— start Data for this exercise —
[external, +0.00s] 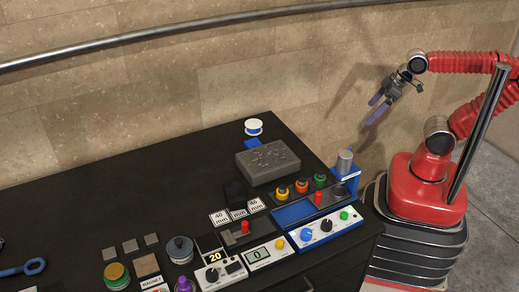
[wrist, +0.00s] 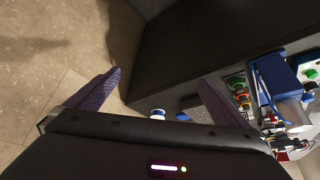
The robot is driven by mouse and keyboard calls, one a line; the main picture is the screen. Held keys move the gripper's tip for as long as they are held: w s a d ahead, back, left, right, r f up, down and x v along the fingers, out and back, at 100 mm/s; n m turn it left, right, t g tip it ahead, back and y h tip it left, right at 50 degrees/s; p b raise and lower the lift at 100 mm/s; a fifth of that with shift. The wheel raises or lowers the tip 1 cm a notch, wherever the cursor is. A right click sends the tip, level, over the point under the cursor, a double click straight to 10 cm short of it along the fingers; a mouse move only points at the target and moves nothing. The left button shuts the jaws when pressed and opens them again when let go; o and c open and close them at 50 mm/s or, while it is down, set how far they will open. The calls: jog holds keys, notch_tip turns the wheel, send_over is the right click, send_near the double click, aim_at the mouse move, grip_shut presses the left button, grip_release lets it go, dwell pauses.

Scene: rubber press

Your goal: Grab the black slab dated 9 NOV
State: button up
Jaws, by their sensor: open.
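My gripper (external: 374,107) hangs open and empty in the air at the upper right, beyond the right end of the black table (external: 110,210). Its two purple fingers also show wide apart in the wrist view (wrist: 159,78), with nothing between them. A small black slab-like piece (external: 236,194) lies on the table behind the white mm tags, left of the grey block. It is dark on dark, and I cannot read a date on it. No "9 NOV" marking is legible in either view.
A blue press (external: 344,175) with a metal cylinder stands at the right end, near coloured knobs and control boxes (external: 325,228). The table's left part is mostly clear.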

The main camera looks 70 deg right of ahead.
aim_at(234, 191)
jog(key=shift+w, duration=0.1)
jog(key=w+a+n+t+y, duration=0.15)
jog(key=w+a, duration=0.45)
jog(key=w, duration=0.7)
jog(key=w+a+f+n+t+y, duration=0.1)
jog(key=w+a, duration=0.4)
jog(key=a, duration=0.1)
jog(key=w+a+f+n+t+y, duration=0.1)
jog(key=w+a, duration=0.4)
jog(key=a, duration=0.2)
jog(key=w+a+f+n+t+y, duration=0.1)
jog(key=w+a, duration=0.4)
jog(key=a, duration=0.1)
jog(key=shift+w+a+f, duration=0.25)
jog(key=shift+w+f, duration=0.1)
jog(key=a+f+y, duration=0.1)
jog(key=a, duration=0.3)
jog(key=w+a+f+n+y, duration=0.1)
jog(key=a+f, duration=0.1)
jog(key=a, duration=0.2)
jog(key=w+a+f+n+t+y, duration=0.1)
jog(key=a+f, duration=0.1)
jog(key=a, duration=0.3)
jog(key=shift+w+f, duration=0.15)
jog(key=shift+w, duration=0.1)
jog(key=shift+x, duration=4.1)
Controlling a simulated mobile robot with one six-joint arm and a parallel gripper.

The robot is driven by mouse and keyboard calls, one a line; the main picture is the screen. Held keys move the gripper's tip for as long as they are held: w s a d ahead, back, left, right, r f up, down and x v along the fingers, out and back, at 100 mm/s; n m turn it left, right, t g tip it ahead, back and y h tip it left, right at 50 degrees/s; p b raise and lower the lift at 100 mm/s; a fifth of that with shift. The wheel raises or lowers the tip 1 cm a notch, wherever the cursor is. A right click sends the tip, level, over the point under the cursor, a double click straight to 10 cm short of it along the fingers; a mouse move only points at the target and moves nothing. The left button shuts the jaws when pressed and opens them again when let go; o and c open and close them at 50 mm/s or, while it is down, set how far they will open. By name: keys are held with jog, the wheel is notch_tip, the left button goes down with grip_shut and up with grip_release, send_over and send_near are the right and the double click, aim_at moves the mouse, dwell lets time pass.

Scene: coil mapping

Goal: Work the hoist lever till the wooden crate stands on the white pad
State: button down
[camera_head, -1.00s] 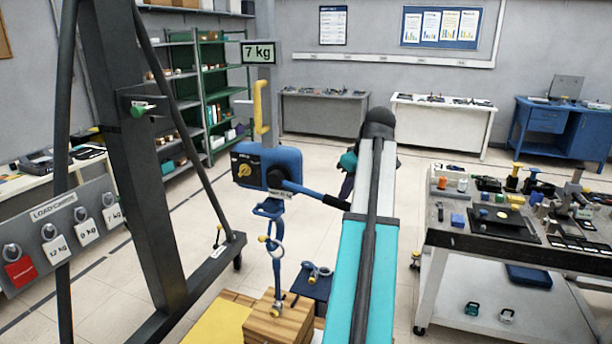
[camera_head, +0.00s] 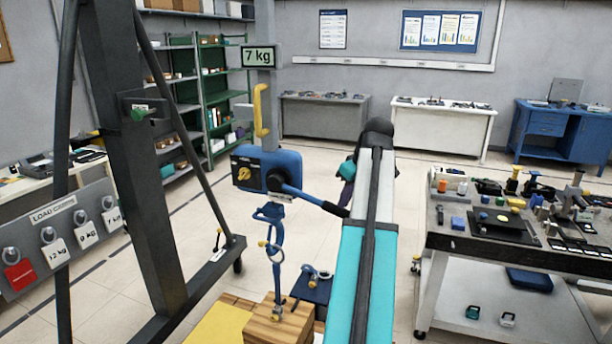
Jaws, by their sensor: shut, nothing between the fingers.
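The blue lever hoist (camera_head: 268,168) hangs under a 7 kg display (camera_head: 259,57). Its lever (camera_head: 312,199) points right and slightly down, and its dark grip end lies close to my arm. The wooden crate (camera_head: 272,328) hangs below on the hoist's hook and shackle (camera_head: 274,252), at the bottom edge of the picture. Its underside is cut off, so I cannot tell what it touches. I cannot make out the white pad. My gripper (camera_head: 346,192) is shut and empty near the lever's end, mostly hidden behind my arm. I cannot tell whether it touches the lever.
A yellow surface (camera_head: 218,326) lies left of the crate. A dark box with a shackle (camera_head: 313,286) stands behind it. The dark hoist frame (camera_head: 150,170) and load card board (camera_head: 62,232) fill the left. A cluttered workbench (camera_head: 470,243) stands right; floor behind is clear.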

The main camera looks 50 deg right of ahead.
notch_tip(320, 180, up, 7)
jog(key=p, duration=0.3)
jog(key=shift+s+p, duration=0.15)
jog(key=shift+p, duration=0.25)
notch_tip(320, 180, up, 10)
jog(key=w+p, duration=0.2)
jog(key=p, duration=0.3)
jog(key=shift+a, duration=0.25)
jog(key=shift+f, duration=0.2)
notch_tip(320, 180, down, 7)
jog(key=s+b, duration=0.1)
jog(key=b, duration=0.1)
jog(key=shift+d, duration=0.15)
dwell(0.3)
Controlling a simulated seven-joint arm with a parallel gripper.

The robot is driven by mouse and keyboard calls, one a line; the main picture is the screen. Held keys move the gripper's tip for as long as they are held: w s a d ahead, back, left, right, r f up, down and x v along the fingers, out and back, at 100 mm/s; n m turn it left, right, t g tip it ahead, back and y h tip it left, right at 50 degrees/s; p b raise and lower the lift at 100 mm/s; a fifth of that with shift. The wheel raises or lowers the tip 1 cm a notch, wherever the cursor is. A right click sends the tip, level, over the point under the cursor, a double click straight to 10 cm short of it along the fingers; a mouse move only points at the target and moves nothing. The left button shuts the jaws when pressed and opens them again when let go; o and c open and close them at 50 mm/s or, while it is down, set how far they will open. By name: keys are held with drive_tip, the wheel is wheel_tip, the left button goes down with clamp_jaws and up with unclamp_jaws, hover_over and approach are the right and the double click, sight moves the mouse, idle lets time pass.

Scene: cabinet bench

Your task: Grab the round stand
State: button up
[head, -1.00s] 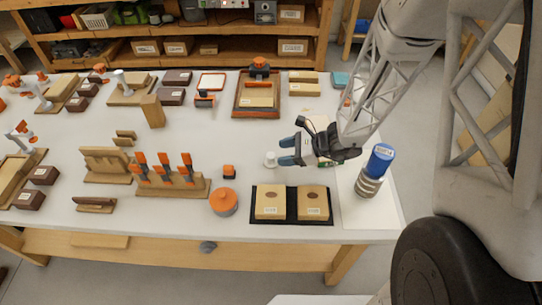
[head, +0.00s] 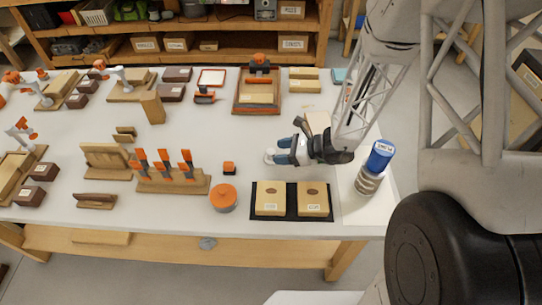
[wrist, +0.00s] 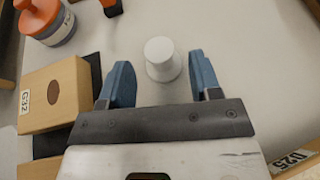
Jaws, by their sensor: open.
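The round stand (head: 268,158) is a small white piece with a wide round base and a narrower round top. It stands upright on the white table. In the wrist view, the round stand (wrist: 163,52) lies ahead, between the blue fingertips, with a visible gap on each side. My gripper (head: 279,151) is open and empty, with its blue fingers reaching left to the stand in the head view. In the wrist view, my gripper (wrist: 160,65) has one finger on each side of the stand's line, and the tips reach about level with it.
Two wooden blocks on a black mat (head: 292,215) lie in front of my gripper. An orange-lidded round container (head: 223,198) stands front left. A blue-topped cylinder (head: 376,167) stands to the right. A small orange-and-black block (head: 229,169) is left of the stand.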

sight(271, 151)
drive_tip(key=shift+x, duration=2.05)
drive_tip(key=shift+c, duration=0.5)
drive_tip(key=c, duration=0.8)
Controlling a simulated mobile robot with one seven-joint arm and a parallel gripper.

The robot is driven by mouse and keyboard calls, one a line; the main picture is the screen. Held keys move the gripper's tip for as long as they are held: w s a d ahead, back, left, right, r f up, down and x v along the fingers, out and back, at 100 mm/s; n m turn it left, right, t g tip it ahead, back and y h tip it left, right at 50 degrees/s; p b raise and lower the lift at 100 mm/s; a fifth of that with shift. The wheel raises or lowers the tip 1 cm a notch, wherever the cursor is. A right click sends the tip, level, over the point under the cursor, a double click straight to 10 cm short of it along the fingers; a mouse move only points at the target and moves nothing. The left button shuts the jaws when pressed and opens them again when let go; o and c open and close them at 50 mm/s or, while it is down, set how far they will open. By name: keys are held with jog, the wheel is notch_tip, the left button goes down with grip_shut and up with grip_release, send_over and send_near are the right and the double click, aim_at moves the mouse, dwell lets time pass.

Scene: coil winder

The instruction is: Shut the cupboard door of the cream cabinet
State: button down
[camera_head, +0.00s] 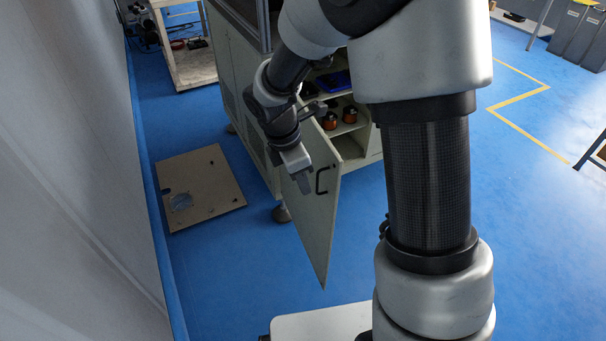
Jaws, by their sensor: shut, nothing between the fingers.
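The cream cabinet (242,88) stands at the upper middle of the head view. Behind the door, shelves (353,128) with a few orange and dark items show inside. My gripper (304,187) is shut and empty. It points down by the upper part of the door, left of the handle. I cannot tell whether it touches the door. My arm hides part of the cabinet front.
A brown panel (207,190) lies on the blue floor left of the cabinet. A pale wall (65,180) runs along the left side. A wooden trolley (190,66) stands at the back left. Blue floor with yellow lines is open on the right.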

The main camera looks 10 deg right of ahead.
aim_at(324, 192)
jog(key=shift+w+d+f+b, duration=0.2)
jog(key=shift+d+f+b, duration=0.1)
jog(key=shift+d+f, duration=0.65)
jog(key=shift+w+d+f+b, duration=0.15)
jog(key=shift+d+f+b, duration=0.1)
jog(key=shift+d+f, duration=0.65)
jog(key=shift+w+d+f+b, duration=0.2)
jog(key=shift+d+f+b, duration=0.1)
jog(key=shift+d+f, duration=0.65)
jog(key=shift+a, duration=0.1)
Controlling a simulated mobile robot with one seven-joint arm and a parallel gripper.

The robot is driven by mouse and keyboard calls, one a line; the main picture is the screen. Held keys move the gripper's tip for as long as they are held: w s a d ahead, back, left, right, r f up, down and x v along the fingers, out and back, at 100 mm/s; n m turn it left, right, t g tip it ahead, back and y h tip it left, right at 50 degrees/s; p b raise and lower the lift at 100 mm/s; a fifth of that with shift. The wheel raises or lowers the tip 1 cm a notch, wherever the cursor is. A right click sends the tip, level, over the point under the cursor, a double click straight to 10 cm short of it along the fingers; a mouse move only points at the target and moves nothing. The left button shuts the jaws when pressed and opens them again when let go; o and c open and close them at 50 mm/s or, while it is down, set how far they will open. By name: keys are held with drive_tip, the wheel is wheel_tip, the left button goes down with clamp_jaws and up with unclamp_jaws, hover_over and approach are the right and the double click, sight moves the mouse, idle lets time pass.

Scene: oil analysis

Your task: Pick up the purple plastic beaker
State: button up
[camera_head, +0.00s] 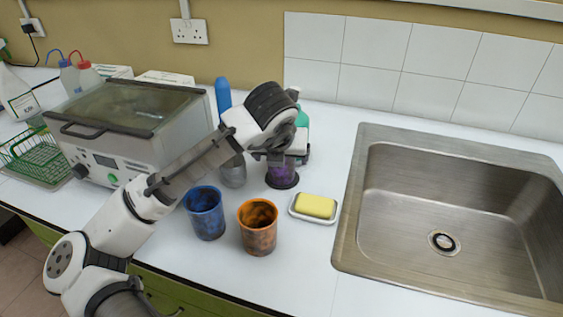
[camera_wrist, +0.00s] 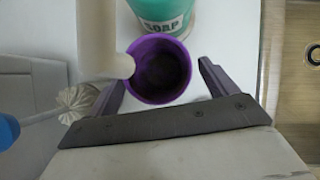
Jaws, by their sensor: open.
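The purple plastic beaker (camera_head: 282,174) stands upright on the white worktop, to the left of the sink and behind the yellow sponge. In the head view my gripper (camera_head: 276,156) is over it and hides its upper part. In the wrist view the beaker (camera_wrist: 160,92) is seen from above, its round mouth lying between the two fingers of my gripper (camera_wrist: 160,87). The fingers are spread wide, one on each side. I cannot tell how far down the beaker's wall they reach.
A green soap bottle (camera_wrist: 162,12) stands right behind the beaker, its cream spout (camera_wrist: 102,50) over the rim. A blue beaker (camera_head: 204,213), an orange beaker (camera_head: 258,230) and a sponge (camera_head: 315,206) are in front. The sink (camera_head: 440,205) is right; a lidded machine (camera_head: 150,150) is left.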

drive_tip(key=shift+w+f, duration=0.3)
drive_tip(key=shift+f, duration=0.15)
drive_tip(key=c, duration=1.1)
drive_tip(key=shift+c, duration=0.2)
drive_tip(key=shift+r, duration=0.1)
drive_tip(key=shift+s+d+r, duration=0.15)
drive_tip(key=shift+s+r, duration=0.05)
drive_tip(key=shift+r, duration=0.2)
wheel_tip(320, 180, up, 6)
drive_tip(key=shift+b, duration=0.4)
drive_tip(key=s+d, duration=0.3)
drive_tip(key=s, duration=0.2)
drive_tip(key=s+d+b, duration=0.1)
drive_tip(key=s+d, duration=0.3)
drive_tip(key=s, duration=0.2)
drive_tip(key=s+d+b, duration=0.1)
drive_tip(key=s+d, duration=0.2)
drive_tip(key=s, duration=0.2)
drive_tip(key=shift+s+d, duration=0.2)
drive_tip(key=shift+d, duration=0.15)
— end Data for this exercise —
- _Directions for this task_: Pull out every line of the entries that includes the word "Grab".

- _Written response_:
Your goal: Grab the black slab dated 9 NOV
Your task: Grab the round stand

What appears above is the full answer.